(EXERCISE DETAILS) Identify and copy all lines of the material where the string "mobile" is found.
━━ EXERCISE MATERIAL
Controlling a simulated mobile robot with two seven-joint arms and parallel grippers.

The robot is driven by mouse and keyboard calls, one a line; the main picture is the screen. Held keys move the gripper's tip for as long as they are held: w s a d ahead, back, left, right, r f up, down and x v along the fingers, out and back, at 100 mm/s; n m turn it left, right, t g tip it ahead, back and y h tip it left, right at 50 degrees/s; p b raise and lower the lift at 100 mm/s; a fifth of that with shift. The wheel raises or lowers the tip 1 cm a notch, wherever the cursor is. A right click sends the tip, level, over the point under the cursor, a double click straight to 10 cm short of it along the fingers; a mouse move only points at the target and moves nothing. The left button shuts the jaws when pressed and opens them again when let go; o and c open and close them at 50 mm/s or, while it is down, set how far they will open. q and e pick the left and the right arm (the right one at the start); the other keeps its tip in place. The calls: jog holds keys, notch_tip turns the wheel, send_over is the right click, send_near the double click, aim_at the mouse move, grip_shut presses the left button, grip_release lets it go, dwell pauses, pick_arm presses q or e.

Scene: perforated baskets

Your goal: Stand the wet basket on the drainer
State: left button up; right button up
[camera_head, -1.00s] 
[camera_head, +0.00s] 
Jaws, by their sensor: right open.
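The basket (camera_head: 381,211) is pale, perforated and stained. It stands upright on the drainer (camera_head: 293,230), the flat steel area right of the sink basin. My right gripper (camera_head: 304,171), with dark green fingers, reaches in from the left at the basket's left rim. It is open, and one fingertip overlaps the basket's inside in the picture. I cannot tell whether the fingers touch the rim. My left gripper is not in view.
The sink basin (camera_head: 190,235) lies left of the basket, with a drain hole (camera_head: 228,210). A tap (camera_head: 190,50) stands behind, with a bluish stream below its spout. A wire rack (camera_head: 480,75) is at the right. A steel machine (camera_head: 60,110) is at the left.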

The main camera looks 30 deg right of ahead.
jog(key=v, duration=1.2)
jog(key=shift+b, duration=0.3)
━━━━
━━ EXERCISE MATERIAL
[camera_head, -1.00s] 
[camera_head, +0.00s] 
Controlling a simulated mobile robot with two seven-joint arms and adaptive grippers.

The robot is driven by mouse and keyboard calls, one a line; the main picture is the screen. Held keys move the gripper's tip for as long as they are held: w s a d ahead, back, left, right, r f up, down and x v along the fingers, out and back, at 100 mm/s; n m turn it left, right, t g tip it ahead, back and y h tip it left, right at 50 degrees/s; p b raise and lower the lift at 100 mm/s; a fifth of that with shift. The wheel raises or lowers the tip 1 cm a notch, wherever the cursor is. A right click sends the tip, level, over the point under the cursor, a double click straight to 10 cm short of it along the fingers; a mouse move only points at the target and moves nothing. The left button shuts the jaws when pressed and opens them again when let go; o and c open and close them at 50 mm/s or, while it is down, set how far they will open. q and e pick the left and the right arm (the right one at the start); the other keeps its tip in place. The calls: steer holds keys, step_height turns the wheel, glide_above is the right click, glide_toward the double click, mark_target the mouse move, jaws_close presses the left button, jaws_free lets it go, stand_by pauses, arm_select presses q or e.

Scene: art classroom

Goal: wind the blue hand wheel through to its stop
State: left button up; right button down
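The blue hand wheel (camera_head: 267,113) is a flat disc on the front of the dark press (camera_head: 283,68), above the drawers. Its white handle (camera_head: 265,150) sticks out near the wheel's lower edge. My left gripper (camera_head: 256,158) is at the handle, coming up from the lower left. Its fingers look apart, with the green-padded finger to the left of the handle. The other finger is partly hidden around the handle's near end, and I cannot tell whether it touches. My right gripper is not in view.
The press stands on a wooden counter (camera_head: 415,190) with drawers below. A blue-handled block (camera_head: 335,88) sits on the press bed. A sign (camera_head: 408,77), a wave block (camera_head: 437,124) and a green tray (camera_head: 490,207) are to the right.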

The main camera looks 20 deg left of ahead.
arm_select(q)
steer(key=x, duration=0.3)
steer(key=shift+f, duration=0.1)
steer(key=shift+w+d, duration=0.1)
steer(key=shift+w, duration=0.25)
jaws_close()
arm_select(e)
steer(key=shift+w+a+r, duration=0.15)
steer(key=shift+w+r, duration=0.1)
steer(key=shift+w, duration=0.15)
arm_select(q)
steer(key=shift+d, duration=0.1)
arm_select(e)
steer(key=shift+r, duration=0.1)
━━━━
(FINISHED ANSWER)
Controlling a simulated mobile robot with two seven-joint arms and parallel grippers.
Controlling a simulated mobile robot with two seven-joint arms and adaptive grippers.

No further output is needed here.